## begin Records for the task

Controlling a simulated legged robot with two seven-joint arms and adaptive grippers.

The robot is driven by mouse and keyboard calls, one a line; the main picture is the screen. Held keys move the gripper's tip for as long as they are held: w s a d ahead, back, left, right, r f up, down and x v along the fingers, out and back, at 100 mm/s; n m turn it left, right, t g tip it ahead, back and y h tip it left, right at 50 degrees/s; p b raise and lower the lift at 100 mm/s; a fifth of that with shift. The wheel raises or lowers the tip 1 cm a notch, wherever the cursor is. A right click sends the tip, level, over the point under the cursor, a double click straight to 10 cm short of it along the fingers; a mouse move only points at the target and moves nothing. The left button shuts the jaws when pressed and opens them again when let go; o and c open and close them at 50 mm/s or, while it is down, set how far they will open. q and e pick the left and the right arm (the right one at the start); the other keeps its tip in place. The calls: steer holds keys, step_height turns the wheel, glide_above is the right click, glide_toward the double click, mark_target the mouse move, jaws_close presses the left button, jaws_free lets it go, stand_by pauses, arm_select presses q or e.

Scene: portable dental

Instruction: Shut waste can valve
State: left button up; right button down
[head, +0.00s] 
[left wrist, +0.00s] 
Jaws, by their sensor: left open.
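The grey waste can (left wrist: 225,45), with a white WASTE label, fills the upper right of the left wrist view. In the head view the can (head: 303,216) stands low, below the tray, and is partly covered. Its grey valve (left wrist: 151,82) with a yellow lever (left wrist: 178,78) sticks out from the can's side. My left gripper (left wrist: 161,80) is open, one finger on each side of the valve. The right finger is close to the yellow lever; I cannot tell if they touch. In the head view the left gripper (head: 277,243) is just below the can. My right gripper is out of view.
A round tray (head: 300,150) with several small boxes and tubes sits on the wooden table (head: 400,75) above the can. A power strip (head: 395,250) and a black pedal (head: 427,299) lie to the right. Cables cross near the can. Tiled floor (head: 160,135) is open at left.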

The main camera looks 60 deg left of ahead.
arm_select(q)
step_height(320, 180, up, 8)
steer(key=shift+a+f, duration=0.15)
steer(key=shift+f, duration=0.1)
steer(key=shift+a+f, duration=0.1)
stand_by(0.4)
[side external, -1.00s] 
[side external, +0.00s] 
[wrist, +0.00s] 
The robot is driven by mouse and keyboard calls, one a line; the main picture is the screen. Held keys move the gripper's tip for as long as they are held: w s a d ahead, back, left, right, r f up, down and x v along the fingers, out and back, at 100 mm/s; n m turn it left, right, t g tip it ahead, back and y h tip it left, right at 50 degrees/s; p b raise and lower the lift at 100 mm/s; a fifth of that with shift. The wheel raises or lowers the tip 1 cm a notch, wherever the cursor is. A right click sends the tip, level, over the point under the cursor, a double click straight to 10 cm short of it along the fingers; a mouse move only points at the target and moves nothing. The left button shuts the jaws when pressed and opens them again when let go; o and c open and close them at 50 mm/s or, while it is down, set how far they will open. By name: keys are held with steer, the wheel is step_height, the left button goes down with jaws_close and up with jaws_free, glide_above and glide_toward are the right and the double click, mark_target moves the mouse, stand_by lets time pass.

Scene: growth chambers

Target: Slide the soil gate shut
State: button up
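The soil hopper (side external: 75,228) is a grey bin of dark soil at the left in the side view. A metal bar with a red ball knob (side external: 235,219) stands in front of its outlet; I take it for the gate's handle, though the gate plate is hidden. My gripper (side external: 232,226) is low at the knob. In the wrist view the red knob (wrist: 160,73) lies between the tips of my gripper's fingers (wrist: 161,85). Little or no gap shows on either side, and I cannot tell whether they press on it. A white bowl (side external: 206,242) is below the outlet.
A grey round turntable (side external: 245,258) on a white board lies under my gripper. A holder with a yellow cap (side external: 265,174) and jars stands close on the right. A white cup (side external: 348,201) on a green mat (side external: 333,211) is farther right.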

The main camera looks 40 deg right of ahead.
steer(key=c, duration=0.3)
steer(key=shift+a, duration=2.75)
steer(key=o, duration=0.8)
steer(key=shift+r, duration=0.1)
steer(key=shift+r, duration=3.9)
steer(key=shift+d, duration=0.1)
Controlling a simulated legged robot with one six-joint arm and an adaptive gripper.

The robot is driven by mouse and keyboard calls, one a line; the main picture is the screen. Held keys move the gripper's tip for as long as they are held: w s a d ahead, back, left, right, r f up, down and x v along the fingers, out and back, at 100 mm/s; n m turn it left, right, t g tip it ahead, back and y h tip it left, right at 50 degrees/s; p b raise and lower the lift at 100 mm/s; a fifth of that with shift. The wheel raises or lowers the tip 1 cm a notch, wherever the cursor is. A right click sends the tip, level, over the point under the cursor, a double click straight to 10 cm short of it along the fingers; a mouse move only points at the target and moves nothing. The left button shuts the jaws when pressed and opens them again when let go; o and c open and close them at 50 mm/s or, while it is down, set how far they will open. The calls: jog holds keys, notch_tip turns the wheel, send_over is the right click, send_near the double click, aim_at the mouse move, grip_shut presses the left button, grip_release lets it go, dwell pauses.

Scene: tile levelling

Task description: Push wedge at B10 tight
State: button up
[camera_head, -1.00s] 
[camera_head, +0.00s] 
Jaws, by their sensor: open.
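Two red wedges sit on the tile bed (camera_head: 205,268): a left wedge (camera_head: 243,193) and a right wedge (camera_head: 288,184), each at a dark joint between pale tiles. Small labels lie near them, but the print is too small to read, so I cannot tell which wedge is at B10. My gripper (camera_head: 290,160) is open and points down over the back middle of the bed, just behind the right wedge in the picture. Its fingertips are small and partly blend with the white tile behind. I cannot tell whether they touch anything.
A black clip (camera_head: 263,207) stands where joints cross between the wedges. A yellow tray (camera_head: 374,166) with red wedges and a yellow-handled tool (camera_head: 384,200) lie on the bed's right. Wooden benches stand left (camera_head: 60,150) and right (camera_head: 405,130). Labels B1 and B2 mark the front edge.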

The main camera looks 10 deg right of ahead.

## end Records for the task

__Work instructions__. Pull every line containing "simulated" out of the records.

__Written solution__.
Controlling a simulated legged robot with two seven-joint arms and adaptive grippers.
Controlling a simulated legged robot with one six-joint arm and an adaptive gripper.

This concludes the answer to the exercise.